A minor prejudgment-interest opinion that needed more editing.
In 1994 a State commission fined the Taylors for controlling pests without a pest-control license. They didn’t pay. In 2007 the State filed suit to convert the commission’s order into a judgment. The trial court did so but refused to award prejudgment interest. This opinion affirms.
The State cited A.R.S. §44-1201(A): prejudgment interest “on any loan, indebtedness, judgment or other obligation.” The State argued that the commission order was an indebtedness or other obligation. The opinion discusses in detail several different definitions of “indebtedness” and “obligation.” Nothing in the definitions really suggests that the commission’s order wasn’t one or the other, if not both.
But then the opinion suddenly veers in a different direction, revealing that that’s not the issue after all. The issue is statutory construction, all right, but not of the statute that it just spent a few pages construing.
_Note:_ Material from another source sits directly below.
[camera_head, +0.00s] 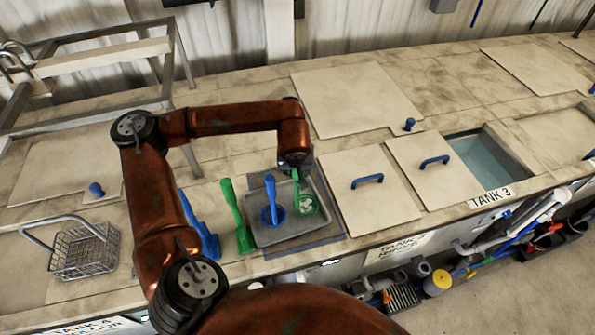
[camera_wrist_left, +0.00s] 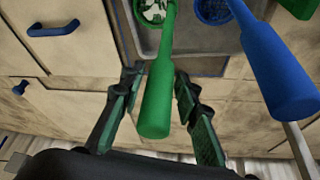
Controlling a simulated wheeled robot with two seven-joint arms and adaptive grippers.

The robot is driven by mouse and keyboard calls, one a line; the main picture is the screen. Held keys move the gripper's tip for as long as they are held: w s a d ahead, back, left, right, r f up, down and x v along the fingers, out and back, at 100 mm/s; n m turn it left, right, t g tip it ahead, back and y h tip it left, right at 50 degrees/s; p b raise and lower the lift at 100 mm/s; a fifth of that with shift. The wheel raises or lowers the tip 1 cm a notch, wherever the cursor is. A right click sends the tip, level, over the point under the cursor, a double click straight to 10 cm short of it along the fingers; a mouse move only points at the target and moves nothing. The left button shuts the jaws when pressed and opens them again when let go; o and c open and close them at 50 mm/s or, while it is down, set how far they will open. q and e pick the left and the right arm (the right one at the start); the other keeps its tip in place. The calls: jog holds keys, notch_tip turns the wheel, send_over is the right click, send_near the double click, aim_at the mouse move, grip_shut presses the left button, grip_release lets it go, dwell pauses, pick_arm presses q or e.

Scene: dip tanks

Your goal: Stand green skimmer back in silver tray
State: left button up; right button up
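A green skimmer (camera_head: 306,204) stands in the silver tray (camera_head: 288,241), at its right side, with its handle rising toward my left gripper (camera_head: 296,165). In the left wrist view the skimmer's handle (camera_wrist_left: 157,100) passes between the two fingers of my left gripper (camera_wrist_left: 156,80). The fingers are spread with gaps on both sides of the handle, so the gripper is open. The skimmer's mesh head (camera_wrist_left: 154,11) shows at the top edge there, inside the tray (camera_wrist_left: 205,42). My right gripper is not in view.
A blue skimmer (camera_head: 272,213) stands in the tray beside the green one. Another green tool (camera_head: 238,218) and a blue tool (camera_head: 205,238) lie left of the tray. A wire basket (camera_head: 84,250) sits farther left. Lids with blue handles (camera_head: 367,181) lie to the right, beside open Tank 3 (camera_head: 487,160).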

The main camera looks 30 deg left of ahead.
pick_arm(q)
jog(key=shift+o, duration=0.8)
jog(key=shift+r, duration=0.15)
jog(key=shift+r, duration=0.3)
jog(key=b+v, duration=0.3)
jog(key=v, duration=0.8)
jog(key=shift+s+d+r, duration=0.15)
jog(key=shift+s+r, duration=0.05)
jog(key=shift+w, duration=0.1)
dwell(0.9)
Penalties don’t bear prejudgment interest at common law. Some statutes providing for administrative penalties specifically allow it. The statute that the Taylors were penalized under doesn’t. And so, under classic principles of construction that the opinion doesn’t quite mention, the legislature didn’t intend it to.
The court’s approach to this is a bit meandering and backhanded but ends up in the same place. The opinion would be less ungainly if the the second part of the analysis were first and the first second (or omitted altogether; the court apparently thinks it logically necessary but it isn’t).